Clever Title

   

Regular readers of My Porch know that I haven’t been able to muster the strength for an actual book review in quite some time. Today’s post about The Takeover by Muriel Spark, will be no exception. So it is time for one of my famous (infamous?) bullet list reviews.

  • Although I quite enjoyed the general setting and narrative style of The Takeover, and looked forward to reading it whenever I could, I can’t really say that I really enjoyed the overall message. Perhaps because I am not sure what the message was.
  • Spark creates an Italy in the loosey goosey 1970s with a cast of expats, Eurotrash, and shifty Italians.
  • There is much in Spark’s writing in which one can delight. I was particularly taken by this passage: They talked of hedges against inflation, as if mathematics could  contain actual air and some row of hawthorn could stop an army of numbers from marching over it.” I mean how poetic is that? I love the image of a lovely hawthorn hedge blocking not just inflation, but numbers themselves.
  • You know how Iris Murdoch in the 1970s had everyone hopping from bed to bed and saying scandalous, cruel things to each other in a very clever ways. In some ways I feel like Spark takes that same kind of ethos to a kind of slapstick extreme.
  • I don’t understand why Maggie gets the brunt of the bad luck in the book. She was really the innocent party in most cases but ended up being treated quite poorly by everyone.
  • I think this would be a fun book to discuss in a book club. It may not be the best book, but it is full of things that would engender great discussion.

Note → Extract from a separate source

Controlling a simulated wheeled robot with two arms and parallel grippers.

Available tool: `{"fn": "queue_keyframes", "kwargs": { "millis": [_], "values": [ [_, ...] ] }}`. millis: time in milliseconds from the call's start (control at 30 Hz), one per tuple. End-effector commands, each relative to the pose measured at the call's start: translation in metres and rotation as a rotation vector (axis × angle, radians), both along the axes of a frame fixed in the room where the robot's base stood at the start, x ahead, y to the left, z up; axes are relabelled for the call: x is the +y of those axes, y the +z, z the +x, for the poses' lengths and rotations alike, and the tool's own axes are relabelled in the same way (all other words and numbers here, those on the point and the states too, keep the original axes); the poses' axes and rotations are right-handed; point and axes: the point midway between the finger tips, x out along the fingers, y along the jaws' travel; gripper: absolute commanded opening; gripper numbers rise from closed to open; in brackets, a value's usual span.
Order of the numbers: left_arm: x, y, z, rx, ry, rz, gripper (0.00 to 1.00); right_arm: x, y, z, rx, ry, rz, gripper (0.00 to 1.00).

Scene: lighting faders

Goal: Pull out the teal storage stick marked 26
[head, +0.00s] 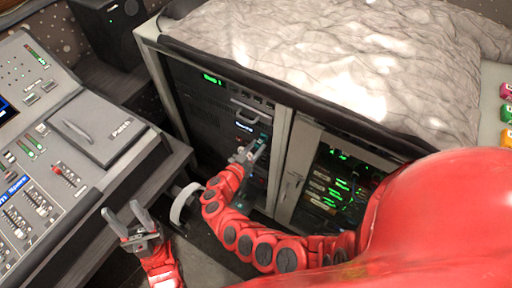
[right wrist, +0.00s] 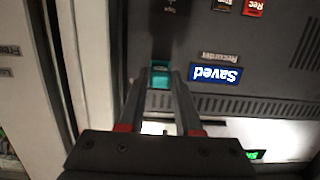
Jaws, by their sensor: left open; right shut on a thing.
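The teal storage stick (right wrist: 161,78) shows between the fingertips of my right gripper (right wrist: 160,73) in the right wrist view, against the dark recorder panel. My right gripper is shut on it. No number can be read on the stick, and I cannot tell how far it sits in the panel. In the head view my right gripper (head: 250,150) is at the front of the rack in the open cabinet. My left gripper (head: 128,222) is open and empty, low in front of the console.
The recorder (right wrist: 252,45) has a lit "Saved" display (right wrist: 215,74) and a red Rec button (right wrist: 253,8). A pale cabinet post (head: 280,160) stands right of my right gripper. The mixing console (head: 60,170) is at left. A white curved object (head: 183,203) is below the rack.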

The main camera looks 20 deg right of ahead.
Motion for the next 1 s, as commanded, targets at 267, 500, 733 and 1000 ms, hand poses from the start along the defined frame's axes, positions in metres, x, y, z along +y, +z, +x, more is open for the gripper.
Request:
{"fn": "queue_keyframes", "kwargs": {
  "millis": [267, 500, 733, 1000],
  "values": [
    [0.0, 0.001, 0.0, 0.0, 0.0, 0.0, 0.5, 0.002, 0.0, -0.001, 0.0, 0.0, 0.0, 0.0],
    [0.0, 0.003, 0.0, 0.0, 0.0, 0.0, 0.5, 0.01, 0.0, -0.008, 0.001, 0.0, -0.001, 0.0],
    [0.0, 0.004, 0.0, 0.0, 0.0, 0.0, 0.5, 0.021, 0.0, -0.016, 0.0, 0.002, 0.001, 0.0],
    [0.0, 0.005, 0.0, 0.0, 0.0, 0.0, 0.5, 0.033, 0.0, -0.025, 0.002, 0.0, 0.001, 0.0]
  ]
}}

And you know I can never resist a character who likes a list, and never more so then when index cards or typewriters are involved:

Later, in Maggie’s room, they counted the coins and made a list. It was Mary’s idea to make a list. She made lists of everything. A good part of her mornings was spent on list-making. She had lists for entertaining and for shopping. She listed her clothes, her expenditure and her correspondence. She kept lists of her books and music and furniture. She wrote them by hand, then typed them later in alphabetical or chronological order according as might be called for. Sometimes she made a card index when the subject was complex, such as the winter season’s dinner parties, whom she had dined with and whom she had asked, what she had worn and when.

5 thoughts on “Clever Title

  1. harriet April 29, 2012 / 11:19 am

    I sometimes think we'd all do better to just bullet point our reviews! This novel is a mystery to me but that's because I haven't read it and had never heard of it before MSRW. So many thanks for being only the second person to review it. And thanks again for the brilliant badge, which I hope you were proud of as it winged its way round and round the world.

    Like

  2. Karen K. April 29, 2012 / 8:22 pm

    I adore lists. Sometimes I make up lists of things just so I can cross off the things I've completed/read/visited/whatever. I think it's my way of pretending I'm organized when I'm really not.

    Like

  3. Geetanjali April 30, 2012 / 9:34 am

    I think I may borrow from you and do a bullet review myself sometime. This is a good idea!

    Like

  4. Travellin' Penguin - Pam May 1, 2012 / 9:02 am

    Loved the bullet points, succinct and quick but enough information to make me curious about the book. Also like people in books who make lists and are very organised. Like the trivial things w/ some characters. Good review, Pam

    Like

  5. Thomas at My Porch May 2, 2012 / 1:15 pm

    Harriet: Even though I think the bullet lists are the lazy way out, I must admit, I think I would read more reviews if they were bulleted reviews.

    Karen: The only thing better about making a list is crossing things out. I do the same thing.

    Geetanjali: It is a lot easier to write that is for sure.

    Pam: In this day and age I worry that people don't actually read paragraphs anymore, especially in work email.